PROBLEM DESCRIPTION »
List all lines of the data that include the string "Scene".

MATERIAL PROVIDED »
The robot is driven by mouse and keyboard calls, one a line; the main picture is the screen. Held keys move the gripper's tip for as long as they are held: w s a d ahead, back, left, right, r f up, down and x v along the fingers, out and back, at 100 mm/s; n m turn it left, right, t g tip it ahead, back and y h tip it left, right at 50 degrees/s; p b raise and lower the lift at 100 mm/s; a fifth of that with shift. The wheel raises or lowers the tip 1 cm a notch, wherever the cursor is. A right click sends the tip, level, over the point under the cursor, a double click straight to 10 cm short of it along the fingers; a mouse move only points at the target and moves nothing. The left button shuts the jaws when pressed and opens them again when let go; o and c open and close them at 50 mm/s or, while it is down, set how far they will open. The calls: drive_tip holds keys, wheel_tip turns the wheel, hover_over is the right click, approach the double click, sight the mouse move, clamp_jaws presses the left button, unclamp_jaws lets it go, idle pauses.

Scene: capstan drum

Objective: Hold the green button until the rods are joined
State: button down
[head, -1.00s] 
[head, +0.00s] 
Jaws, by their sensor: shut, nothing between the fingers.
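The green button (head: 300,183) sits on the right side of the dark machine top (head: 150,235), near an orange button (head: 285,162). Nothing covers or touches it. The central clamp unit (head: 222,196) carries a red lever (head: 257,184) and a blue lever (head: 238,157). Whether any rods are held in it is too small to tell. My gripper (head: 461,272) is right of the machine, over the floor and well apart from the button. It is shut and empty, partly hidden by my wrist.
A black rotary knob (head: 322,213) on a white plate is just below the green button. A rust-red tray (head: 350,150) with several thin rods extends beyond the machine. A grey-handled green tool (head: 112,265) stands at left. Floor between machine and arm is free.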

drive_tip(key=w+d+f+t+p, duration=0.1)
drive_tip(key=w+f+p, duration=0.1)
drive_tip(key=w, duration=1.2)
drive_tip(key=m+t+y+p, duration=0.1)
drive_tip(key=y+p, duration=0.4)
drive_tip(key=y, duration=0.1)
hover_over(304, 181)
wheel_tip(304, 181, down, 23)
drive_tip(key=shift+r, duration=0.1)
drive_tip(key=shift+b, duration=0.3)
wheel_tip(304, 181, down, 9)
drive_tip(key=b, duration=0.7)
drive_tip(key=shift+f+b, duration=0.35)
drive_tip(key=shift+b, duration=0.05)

...

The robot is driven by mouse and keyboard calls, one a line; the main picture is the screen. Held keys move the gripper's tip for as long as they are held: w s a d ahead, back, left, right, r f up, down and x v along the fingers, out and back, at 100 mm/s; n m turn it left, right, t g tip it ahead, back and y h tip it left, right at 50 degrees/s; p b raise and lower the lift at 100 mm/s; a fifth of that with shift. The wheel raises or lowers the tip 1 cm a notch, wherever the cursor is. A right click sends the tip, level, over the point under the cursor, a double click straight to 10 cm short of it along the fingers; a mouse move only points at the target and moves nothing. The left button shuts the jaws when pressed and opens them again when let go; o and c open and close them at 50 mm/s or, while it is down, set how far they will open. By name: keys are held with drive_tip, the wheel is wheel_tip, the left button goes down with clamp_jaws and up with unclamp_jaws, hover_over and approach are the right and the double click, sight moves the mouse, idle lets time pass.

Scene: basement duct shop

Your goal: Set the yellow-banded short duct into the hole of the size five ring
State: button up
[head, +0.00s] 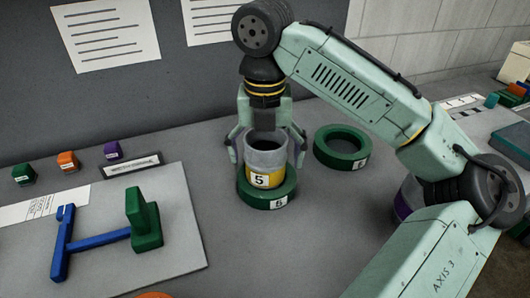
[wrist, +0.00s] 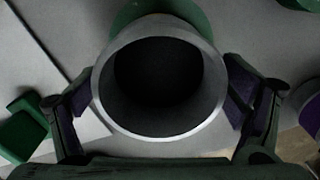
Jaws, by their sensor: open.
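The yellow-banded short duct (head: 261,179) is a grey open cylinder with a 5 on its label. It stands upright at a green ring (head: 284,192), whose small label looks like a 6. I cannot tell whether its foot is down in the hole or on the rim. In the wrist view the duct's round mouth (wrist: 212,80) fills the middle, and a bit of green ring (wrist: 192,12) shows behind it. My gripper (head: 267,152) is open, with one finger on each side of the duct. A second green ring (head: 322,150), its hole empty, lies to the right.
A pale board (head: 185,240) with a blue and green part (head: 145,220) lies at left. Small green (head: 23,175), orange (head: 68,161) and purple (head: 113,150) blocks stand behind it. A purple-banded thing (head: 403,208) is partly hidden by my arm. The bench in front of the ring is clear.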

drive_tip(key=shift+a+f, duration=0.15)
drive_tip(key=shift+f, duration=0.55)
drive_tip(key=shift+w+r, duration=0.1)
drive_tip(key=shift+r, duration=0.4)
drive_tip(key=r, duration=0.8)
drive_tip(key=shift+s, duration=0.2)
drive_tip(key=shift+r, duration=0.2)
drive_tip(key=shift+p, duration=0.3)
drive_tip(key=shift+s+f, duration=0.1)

THE OUTPUT »
Scene: capstan drum
Scene: basement duct shop

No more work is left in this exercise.